Tandis qu’à l’Odéon-Théâtre de l’Europe, Angelica Liddell se réclame d’Ingmar Bergman pour régler leur compte aux journalistes dans une cérémonie funèbre d’une hiératique beauté (Dämon), au Vieux-Colombier, Pauline Kael, spécialiste du cinéma et éminente signature du New Yorker, subit les foudres et l’ironie de John Cassavetes.

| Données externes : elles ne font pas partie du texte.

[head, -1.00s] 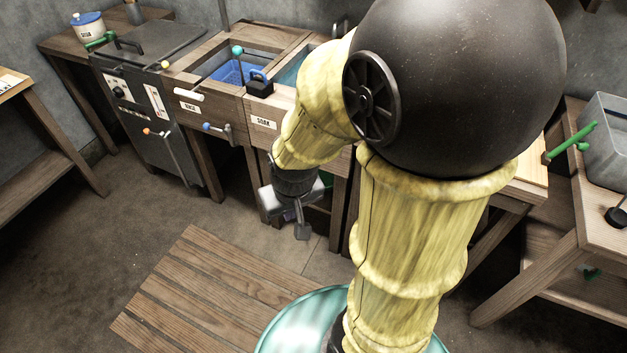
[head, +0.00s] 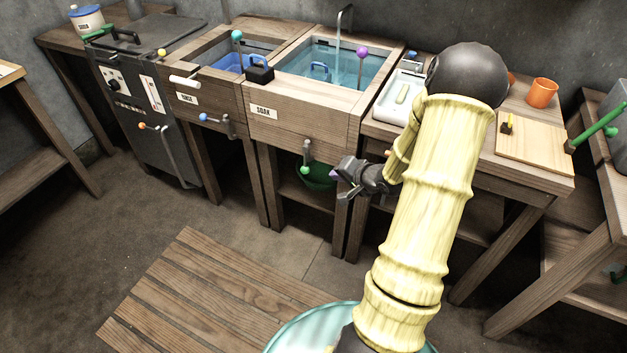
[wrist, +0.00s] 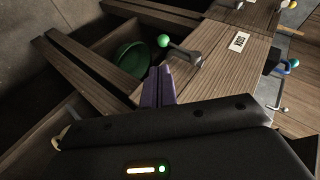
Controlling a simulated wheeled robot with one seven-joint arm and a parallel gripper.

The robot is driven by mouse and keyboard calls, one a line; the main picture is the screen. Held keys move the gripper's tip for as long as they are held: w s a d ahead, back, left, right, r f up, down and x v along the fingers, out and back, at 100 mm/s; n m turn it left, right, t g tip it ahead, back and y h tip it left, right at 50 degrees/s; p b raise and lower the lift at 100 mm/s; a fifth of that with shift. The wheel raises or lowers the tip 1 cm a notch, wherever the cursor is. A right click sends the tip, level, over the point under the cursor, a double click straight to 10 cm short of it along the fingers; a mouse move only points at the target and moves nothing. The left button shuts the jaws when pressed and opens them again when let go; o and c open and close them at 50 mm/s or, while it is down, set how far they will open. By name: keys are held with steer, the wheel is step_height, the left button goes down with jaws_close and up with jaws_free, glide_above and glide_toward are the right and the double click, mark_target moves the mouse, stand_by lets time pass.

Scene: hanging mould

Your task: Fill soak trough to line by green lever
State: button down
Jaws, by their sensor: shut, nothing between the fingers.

« Le jour où elle aimera mes films, je cesserai de faire du cinéma », s’écrie, en substance, le réalisateur américain d’Une femme sous influence (1974) à qui le comédien Sébastien Pouderoux prête son œil charmeur, sa voix métallique et sa dégaine décontractée. Pauline Kael (1919-2001), qui faisait la pluie et le beau temps sur le cinéma de son époque, serait-elle la véritable héroïne du spectacle ? Le doute est permis tant sa parole éclaire d’un jour singulier l’esthétique du réalisateur.

Aspérités d’un génie

Inspirée de « la vie et l’œuvre de John Cassavetes et Gena Rowlands », cette représentation se concentre plus sur John qu’elle ne zoome sur Gena. La configuration du plateau en dit long sur la nature du cinéaste. Surchargée d’un fatras de bibelots, de vaisselle ou de livres, la scène cumule trois espaces en un seul. Une cuisine, une chambre, le bureau d’un commissariat où seront convoqués (et filmés) les témoins d’une agression physique dont le cinéaste s’est rendu coupable. L’amalgame inextricable entre lieux privés et publics est à l’image d’un créateur qui ne dissociait pas son travail de sa vie, allant, faute d’argent, jusqu’à tourner ses films dans sa propre maison.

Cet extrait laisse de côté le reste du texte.